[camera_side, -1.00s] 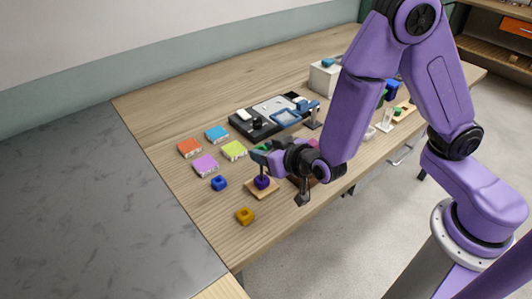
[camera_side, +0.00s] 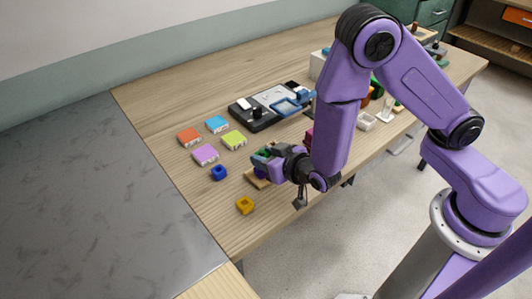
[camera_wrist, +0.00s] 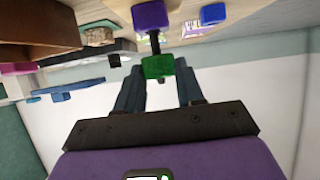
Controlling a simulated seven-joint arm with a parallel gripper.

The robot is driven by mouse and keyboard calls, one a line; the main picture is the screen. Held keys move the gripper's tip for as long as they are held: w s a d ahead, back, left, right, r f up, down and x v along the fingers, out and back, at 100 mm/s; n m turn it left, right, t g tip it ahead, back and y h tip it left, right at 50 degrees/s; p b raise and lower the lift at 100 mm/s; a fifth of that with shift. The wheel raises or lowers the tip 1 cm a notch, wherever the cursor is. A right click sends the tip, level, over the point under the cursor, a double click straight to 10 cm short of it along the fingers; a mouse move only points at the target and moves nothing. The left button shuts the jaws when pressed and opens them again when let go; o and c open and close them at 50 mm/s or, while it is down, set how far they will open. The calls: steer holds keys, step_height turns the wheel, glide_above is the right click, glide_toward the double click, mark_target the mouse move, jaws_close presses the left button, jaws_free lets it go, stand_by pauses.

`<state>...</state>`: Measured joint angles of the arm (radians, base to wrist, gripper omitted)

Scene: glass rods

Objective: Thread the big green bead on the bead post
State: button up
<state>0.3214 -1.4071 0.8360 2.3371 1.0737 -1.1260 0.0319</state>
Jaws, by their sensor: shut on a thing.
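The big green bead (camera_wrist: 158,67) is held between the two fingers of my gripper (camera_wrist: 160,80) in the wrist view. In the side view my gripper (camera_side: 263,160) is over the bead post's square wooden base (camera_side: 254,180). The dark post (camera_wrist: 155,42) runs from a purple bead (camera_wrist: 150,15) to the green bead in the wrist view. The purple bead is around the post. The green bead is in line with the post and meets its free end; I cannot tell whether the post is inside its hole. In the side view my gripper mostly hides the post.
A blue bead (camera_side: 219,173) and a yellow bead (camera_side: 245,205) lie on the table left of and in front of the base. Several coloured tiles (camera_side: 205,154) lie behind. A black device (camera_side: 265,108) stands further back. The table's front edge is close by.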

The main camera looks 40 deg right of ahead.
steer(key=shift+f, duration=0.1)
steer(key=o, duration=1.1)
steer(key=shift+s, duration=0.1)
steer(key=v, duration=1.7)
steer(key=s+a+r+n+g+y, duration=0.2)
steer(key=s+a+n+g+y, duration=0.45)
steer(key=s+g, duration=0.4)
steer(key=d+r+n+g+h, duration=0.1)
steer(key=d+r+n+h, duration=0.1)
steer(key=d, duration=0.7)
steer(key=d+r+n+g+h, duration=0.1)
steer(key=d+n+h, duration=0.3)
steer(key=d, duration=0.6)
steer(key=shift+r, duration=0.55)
* * *
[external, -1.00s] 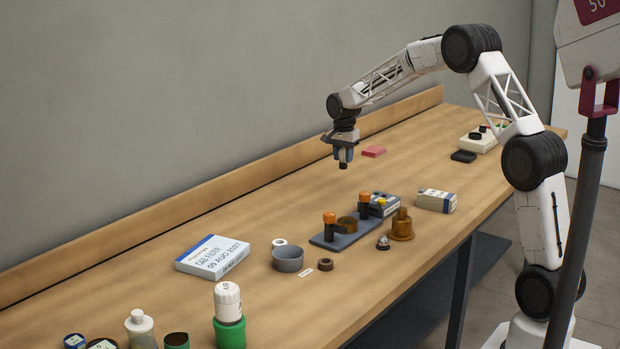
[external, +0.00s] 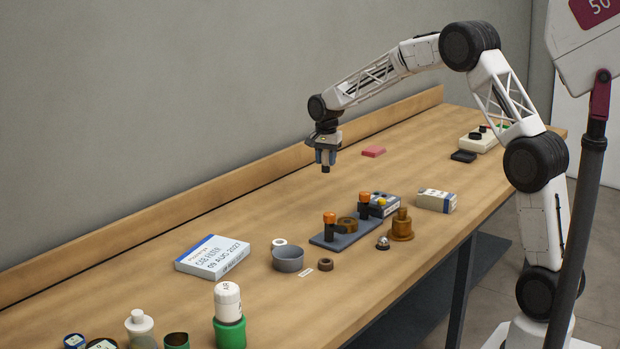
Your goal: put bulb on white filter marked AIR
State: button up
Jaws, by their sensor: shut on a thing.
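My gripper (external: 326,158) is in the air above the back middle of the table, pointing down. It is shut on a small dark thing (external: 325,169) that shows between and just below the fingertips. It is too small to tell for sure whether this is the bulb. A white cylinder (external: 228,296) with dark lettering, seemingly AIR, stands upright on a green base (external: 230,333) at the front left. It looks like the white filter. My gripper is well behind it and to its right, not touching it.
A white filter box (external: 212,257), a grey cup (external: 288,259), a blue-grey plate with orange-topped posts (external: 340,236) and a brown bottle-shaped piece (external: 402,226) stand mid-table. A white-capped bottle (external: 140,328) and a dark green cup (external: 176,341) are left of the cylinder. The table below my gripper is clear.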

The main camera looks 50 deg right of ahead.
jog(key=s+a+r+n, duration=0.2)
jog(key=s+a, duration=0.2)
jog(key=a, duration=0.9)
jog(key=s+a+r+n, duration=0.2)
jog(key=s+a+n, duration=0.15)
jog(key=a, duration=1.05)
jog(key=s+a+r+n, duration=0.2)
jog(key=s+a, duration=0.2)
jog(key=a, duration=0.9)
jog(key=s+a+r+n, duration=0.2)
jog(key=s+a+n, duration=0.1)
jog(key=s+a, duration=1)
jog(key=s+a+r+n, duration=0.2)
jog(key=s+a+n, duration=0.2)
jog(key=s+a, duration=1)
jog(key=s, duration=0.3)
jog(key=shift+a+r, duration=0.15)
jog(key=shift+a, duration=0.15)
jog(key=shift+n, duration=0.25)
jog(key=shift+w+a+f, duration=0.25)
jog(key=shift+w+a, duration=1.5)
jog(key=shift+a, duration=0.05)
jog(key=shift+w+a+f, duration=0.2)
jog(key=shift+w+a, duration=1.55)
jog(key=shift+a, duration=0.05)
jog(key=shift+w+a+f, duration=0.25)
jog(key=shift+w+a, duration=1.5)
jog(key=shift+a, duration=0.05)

**Stated task:** Only lines holding the string "joint" are wanted; gather each one from the entries above.

**Reply:**
Controlling a simulated seven-joint arm with a parallel gripper.
`<state>...</state>`: Measured joint angles of the arm (radians, base to wrist, gripper omitted)

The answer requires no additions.